In Morocco, access to most mosques and holy places is forbidden to non-Muslims, much to the disappointment to many tourists. There are some exceptions, but the majority of holy buildings should be admired from the exterior.
Morocco is a country filled with marvellous crafts and there are extraordinarily varied treasures to be found in the souks. From shiny silver jewellery and a-class leather to intricate carpets and wooden carvings – haggling for souvenirs is an art form in Morocco. Pick up a chiselled tray of copper and bronze, engraved or hammered to perfection or admire the teetering towers of baskets in all shapes and sizes that adorn every corner of the markets. You’ll come across some of the best potters in Morocco in Fez, Meknes, Safi and Marrakech – true master artists whose dishes, jars and pitchers will dazzle. Take home an abundance of spices to recreate the inevitable taste sensations Morocco will delight you with.
Moroccan cuisine is a rollercoaster ride of spices and surprising flavour combinations – it’s playful, experimental and contains some of the world’s most mouth-watering dishes. The tagine, Morocco’s punchy version of a stew, is the country’s most famous dish and it gets its name from the pot in which it is cooked. Meat (usually lamb or chicken) and a whole host of spices, nuts, fruits and vegetables are slowly cooked together and served with warm crusty bread. It’s a version of Moroccan heaven on a plate and no two tagines are ever the same. Another of the country’s classics, couscous, is eaten salty or sweet and sour and is a fluffy, flavourful pleasure served with vegetables and meat.

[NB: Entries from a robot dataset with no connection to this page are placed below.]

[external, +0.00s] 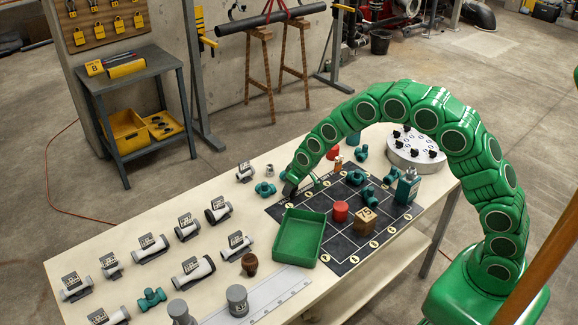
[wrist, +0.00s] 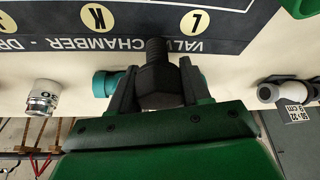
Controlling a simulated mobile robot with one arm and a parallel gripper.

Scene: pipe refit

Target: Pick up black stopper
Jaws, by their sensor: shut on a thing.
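My gripper (external: 290,189) is at the left edge of the dark mat on the long bench, reaching down from the green arm. In the wrist view its two dark fingers (wrist: 154,88) are shut on the black stopper (wrist: 157,78), one on each side of its faceted body. The stopper's threaded stem points toward the mat side of the picture. In the external view the stopper is hard to separate from the dark gripper tip. I cannot tell whether it touches the bench.
A teal fitting (external: 265,189) lies just left of my gripper; teal also shows behind the fingers (wrist: 101,83). A white-and-metal fitting (wrist: 43,95) lies nearby.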

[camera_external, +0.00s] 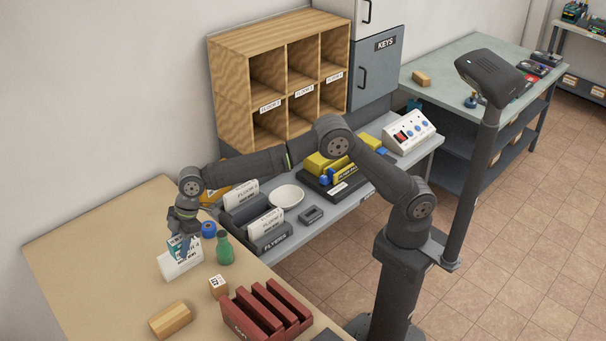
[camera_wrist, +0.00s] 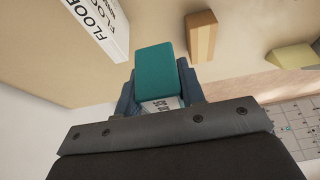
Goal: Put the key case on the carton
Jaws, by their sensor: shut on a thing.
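A teal block with a white printed label, which I take as the key case (camera_wrist: 155,62), sits between the fingers of my gripper (camera_wrist: 160,98) in the wrist view. It also shows in the outside view (camera_external: 177,243), where my gripper (camera_external: 184,236) points down over the tan table. My gripper is shut on it. It overlaps a white lettered box (camera_external: 180,265) there; I cannot tell whether they touch. A brown box with a paler band, probably the carton (camera_external: 170,320), lies at the table's front. A similar brown box (camera_wrist: 202,38) shows in the wrist view.
A green bottle (camera_external: 225,249) and a blue round item (camera_external: 209,229) stand close to my gripper. A small labelled cube (camera_external: 218,287) and a red slotted rack (camera_external: 266,312) stand toward the front right. The table's left part is clear.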

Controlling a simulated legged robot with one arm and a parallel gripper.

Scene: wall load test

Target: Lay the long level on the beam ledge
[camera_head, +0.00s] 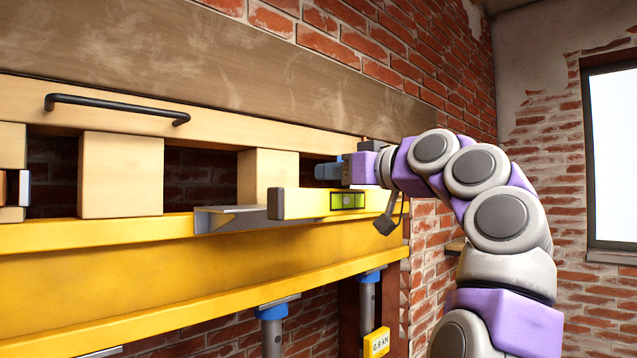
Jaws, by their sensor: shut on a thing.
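The long level (308,204) is a yellow bar with a dark grey end cap and a green vial window. It is held roughly level in front of the wall, at about the height of the top of the yellow beam (110,275). A grey metal angle ledge (238,219) sits along the beam's upper edge, just behind and left of the level's near end. I cannot tell whether the level touches it. My gripper (350,172) is at the level's right part, shut on it. The fingers are partly hidden behind the level.
A wooden frame with a black handle (115,103) and pale blocks (120,175) runs above the beam. Blue-topped props (272,318) stand under the beam. A yellow tag (377,343) reads 0.9 kN. A brick wall (420,60) lies behind, with a window (612,155) at the right.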

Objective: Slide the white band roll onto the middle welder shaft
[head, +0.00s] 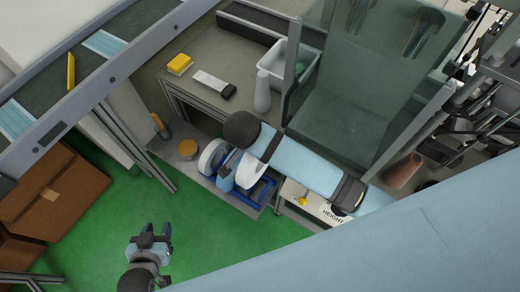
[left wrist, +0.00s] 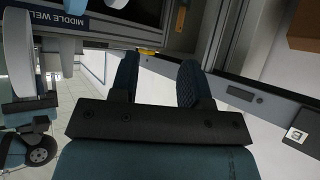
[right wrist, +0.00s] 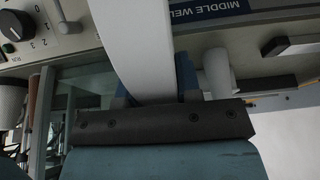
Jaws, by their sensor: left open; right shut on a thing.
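The white band roll (right wrist: 143,38) shows in the right wrist view as a broad white curved strip between the fingers of my right gripper (right wrist: 155,92), which is shut on it. My left gripper (head: 152,232) is open and empty, low over the green floor. Its two spread fingers (left wrist: 158,85) also show in the left wrist view. A MIDDLE WEL... label (left wrist: 68,24) marks the welder front, and it shows in the right wrist view (right wrist: 212,9). I cannot make out the welder shaft.
White round rolls (head: 211,157) and a blue frame (head: 263,190) stand beside my right wrist. A bench holds a white bottle (head: 262,95), a yellow block (head: 179,64) and a white bin (head: 290,62). A conveyor (head: 62,80) and brown boxes (head: 55,190) lie left. Green floor is clear around my left gripper.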

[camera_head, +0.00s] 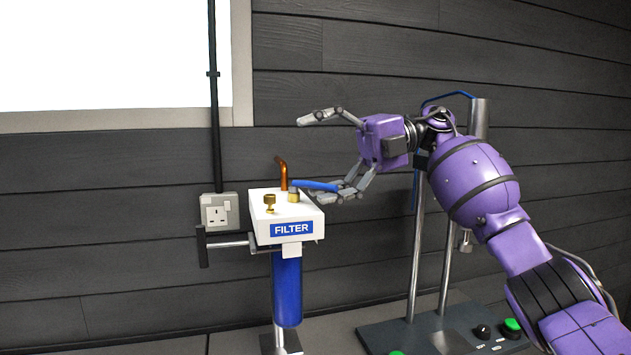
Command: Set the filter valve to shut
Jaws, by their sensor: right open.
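The filter unit is a white box (285,212) with a blue FILTER label and a blue cylinder (287,290) below it. The filter valve's blue lever (312,185) sits on a brass stem (293,196) on the box top and points right. My right gripper (322,157) reaches in from the right with its fingers spread wide, one high above the lever and one low beside it. The lever's right end overlaps the lower finger; I cannot tell whether they touch. The gripper holds nothing. My left gripper is out of view.
A copper pipe (283,173) rises behind the stem, and a brass knob (270,202) stands at its left. A wall socket (219,211) is left of the box. A stand with metal posts (417,250) is behind my right arm, with a green button (512,325) on its base.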

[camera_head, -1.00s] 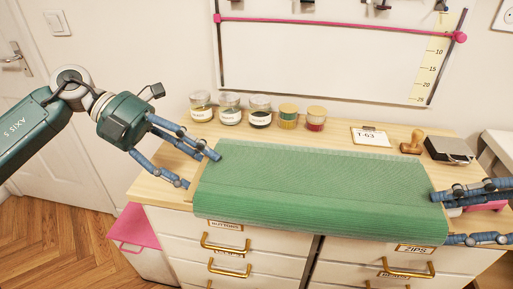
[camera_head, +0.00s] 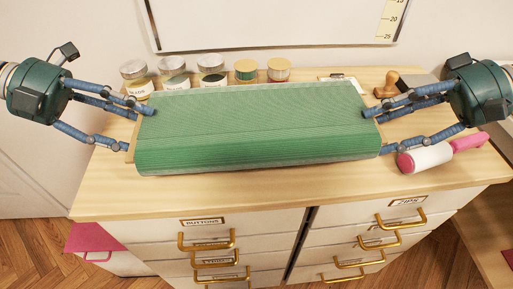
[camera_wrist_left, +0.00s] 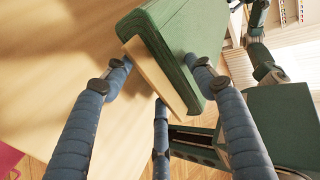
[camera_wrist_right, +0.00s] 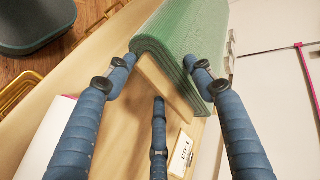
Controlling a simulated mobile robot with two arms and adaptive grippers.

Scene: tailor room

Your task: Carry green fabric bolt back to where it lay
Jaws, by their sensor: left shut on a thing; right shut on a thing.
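The green fabric bolt (camera_head: 260,125) lies level, left to right, over the wooden top of the drawer cabinet (camera_head: 260,190). My left gripper (camera_head: 138,127) is shut on its left end, and my right gripper (camera_head: 379,132) is shut on its right end. In the left wrist view, fingers flank the bolt (camera_wrist_left: 181,30) and its pale wooden core board. The right wrist view shows the same grip on the other end of the bolt (camera_wrist_right: 190,35). I cannot tell whether its underside touches the top.
Several jars (camera_head: 172,73) stand close behind the bolt. A pink-handled lint roller (camera_head: 430,158) lies right of the bolt. The front strip of the top is bare.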

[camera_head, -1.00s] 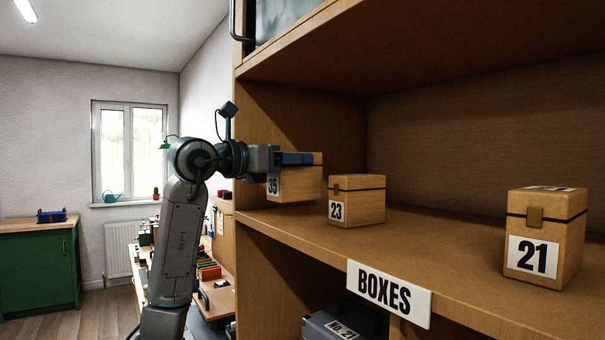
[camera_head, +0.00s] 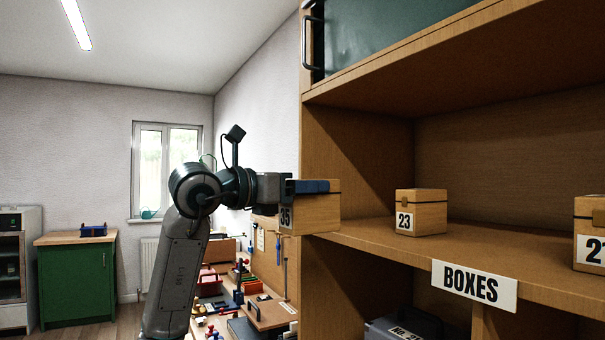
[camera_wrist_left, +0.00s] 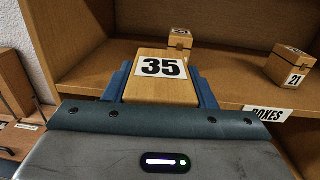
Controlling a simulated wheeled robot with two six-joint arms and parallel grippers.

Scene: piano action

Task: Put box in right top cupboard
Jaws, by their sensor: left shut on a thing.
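A wooden box labelled 35 (camera_head: 318,214) is gripped by my left gripper (camera_head: 308,187), whose blue fingers close on its two sides in the left wrist view (camera_wrist_left: 162,88). The box is level, in front of the cupboard's left side panel (camera_head: 345,150) at about shelf height. I cannot tell from the head view whether it touches the panel. The cupboard's upper part (camera_head: 400,35) shows a dark green panel with a black handle at top left. My right gripper is out of view.
On the shelf marked BOXES (camera_head: 474,286) stand box 23 (camera_head: 421,212) and box 21 (camera_head: 592,216), cut off at the right edge. A grey case (camera_head: 405,328) sits below. A cluttered workbench (camera_head: 265,310) and a green cabinet (camera_head: 78,280) are at left.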

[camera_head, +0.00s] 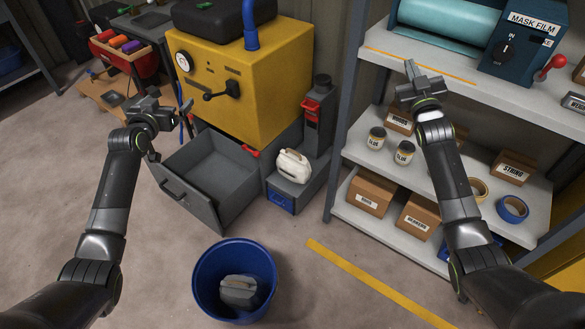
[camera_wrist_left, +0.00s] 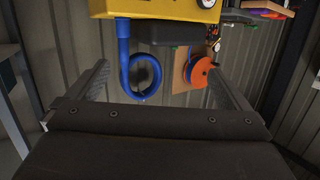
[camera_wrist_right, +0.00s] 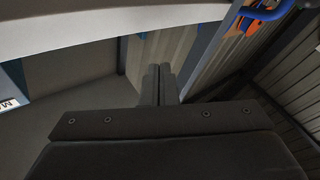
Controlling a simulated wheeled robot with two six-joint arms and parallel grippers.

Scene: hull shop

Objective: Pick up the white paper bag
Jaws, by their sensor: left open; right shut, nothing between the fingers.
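A rounded white object (camera_head: 293,165), which looks like the white paper bag though I cannot be sure of its material, sits on a low grey ledge beside the yellow machine. A pale grey lump (camera_head: 238,291) lies inside the blue bucket (camera_head: 205,262); I cannot tell what it is. My left gripper (camera_head: 172,120) is open and empty, in front of the yellow machine and left of the white object. Its spread fingers show in the left wrist view (camera_wrist_left: 160,82). Neither gripper touches the white object.
An open, empty grey drawer (camera_head: 208,172) juts out below the yellow machine (camera_head: 245,85). The shelf unit (camera_head: 376,208) at right holds boxes, glue cans and tape. Floor between drawer and left arm is clear.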

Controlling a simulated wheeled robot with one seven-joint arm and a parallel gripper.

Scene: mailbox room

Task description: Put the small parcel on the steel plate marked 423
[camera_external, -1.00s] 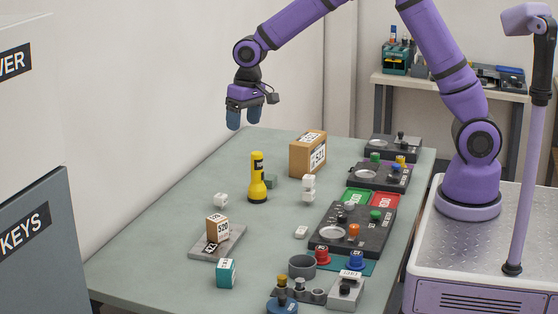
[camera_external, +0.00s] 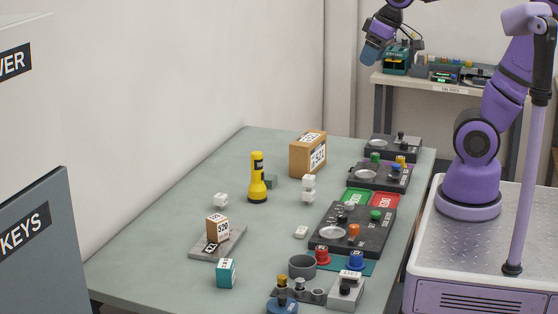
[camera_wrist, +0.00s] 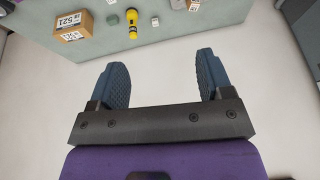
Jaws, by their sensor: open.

Pastilla is a lavish sweet and savoury pastry pie with stuffed pigeon, chicken or fish with onion, lemon, eggs and spices then dusted over with sugar and cinnamon. Harira is a favourite sunset fast-breaker during Ramadan and it’s a comforting soup rich with tomatoes, lentils, chickpeas and lamb. If you’re still hungry after a Moroccan feast, the pastries won’t disappoint and many are sweet almond and honey flavoured.
Mint tea reigns supreme in Morocco and it is the drink of choice everywhere. Consumed at all times of the day, it’s a Moroccan tradition and is usually heavily sweetened with sugar.